Reputation: 21
I use gcc in Cygwin (in Windows7-64 bit) to run this example http://asm.sourceforge.net/howto/build.html
.data # section declaration
msg:
.ascii "Hello, world!\n" # our dear string
len = .-msg # length of our dear string
.text # section declaration
# we must export the entry point to the ELF linker or
.global _start # loader. They conventionally recognize _start as their
# entry point.

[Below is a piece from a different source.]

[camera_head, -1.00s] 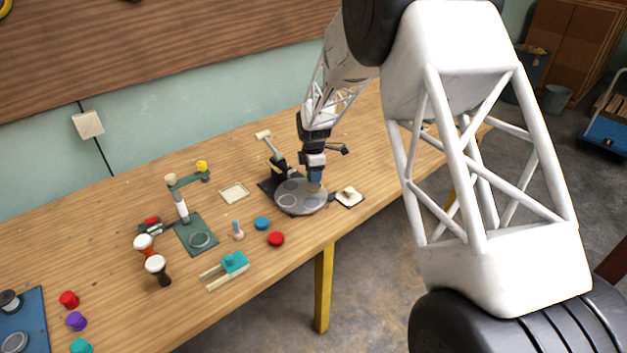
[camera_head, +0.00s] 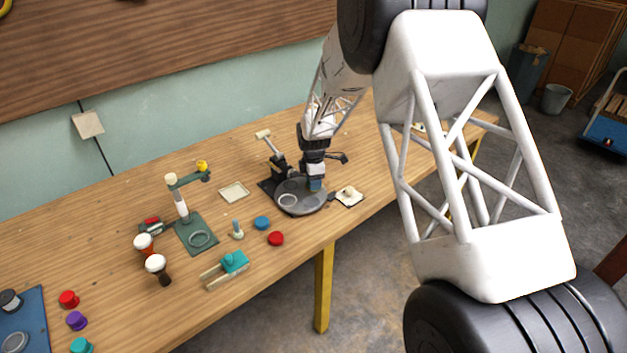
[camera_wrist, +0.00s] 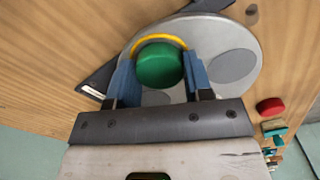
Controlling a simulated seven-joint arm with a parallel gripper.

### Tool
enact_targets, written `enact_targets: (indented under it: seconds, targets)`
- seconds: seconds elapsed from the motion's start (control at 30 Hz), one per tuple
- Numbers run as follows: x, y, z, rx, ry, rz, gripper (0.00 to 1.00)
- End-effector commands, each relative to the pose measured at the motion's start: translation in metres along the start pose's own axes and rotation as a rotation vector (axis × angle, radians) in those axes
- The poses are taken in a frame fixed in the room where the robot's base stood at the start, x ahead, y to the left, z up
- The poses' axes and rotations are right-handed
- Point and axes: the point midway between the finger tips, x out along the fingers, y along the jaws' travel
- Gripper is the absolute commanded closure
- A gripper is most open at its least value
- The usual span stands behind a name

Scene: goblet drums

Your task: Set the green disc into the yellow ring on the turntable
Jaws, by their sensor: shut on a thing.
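My gripper (camera_head: 316,185) is over the right part of the grey turntable (camera_head: 305,209). In the wrist view my gripper (camera_wrist: 160,76) has its blue fingers shut on the green disc (camera_wrist: 159,65), one on each side. The yellow ring (camera_wrist: 160,37) shows as an arc on the turntable (camera_wrist: 215,35), just past the disc's far edge. The rest of the ring is hidden by the disc and fingers. I cannot tell whether the disc is inside the ring or above it. The head view shows neither disc nor ring clearly.
A black stand with a lever (camera_head: 270,142) is behind the turntable. A pale pad with a knob (camera_head: 349,196) is close on its right. Blue (camera_head: 262,223) and red (camera_head: 276,238) discs lie in front to the left. A green stand (camera_head: 196,234) is farther left.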

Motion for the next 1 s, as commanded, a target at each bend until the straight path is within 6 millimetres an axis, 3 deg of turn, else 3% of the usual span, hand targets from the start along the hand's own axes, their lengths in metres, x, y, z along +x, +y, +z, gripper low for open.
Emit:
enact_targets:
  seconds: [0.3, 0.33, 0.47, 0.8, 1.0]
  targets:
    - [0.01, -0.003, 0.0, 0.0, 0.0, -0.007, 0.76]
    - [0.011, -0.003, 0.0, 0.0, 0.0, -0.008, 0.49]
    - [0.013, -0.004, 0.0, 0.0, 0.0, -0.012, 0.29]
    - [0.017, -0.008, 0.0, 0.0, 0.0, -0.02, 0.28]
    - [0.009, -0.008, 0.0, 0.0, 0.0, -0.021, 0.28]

Use ld -e foo to override the default.
_start:
# write our string to stdout
movl $len,%edx # third argument: message length
movl $msg,%ecx # second argument: pointer to message to write
movl $1,%ebx # first argument: file handle (stdout)

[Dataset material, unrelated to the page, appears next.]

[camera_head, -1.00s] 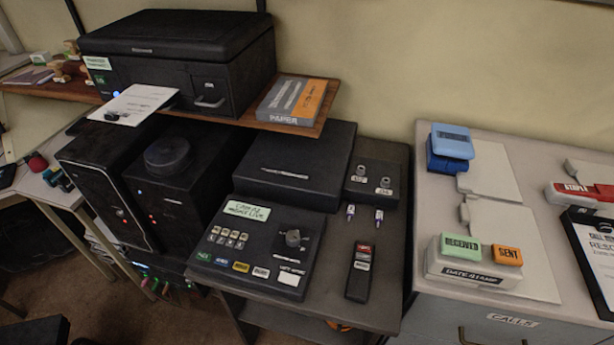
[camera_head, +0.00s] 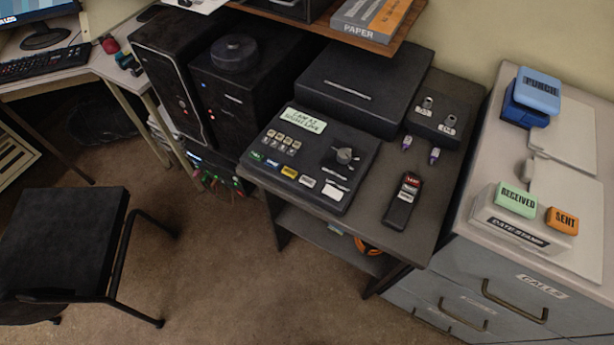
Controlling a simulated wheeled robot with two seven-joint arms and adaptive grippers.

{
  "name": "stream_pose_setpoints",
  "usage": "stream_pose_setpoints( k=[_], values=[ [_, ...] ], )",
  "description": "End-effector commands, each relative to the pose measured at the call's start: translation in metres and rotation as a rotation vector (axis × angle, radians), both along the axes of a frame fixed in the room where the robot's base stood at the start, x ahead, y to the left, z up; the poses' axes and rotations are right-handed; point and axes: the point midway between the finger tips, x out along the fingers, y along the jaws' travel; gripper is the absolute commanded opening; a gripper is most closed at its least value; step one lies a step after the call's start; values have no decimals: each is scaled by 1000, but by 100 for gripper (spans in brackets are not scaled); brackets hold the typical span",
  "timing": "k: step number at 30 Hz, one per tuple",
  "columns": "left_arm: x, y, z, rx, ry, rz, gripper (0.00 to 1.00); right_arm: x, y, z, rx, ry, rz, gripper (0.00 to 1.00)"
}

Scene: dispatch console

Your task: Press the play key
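A dark control console (camera_head: 314,155) with a greenish label screen (camera_head: 305,120) sits on the small dark table in the middle of the head view. It has several small light keys (camera_head: 283,143), a round knob (camera_head: 345,155) and a front row of coloured keys, with green, blue, yellow and white ones. The green key (camera_head: 256,156) is at the left end of that row. The lettering on the keys is too small to read, so I cannot tell which is the play key. Neither of my grippers shows.
A black remote (camera_head: 403,202) lies right of the console. A flat black box (camera_head: 362,88) stands behind it. A grey cabinet (camera_head: 480,290) with a date stamp set (camera_head: 520,222) is at right. A black chair (camera_head: 65,240) stands at lower left, with open carpet (camera_head: 220,270) before the table.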

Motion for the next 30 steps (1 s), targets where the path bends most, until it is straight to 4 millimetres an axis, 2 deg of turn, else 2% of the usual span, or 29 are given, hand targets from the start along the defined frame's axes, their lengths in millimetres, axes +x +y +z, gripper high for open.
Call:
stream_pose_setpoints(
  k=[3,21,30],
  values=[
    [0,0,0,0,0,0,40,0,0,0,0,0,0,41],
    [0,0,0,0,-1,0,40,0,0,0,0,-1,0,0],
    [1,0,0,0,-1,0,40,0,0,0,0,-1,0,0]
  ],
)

movl $4,%eax # system call number (sys_write)
int $0x80 # call kernel
# and exit
movl $0,%ebx # first argument: exit code
movl $1,%eax # system call number (sys_exit)
int $0x80 # call kernel
by command line in Cygwin $as -o hello.o hello.s && ld -s -o hello hello.o && ./hello the result is Segmentation fault
Can you help me?
Upvotes: 2
Views: 1005
Reputation: 100
Cygwin doens't make Windows binary-compatible with Linux, so Linux system calls using int $0x80 will fail as Windows has a completely different convention for system calls. The generated binaries should work fine in an actual (or compatible) Linux environment, though.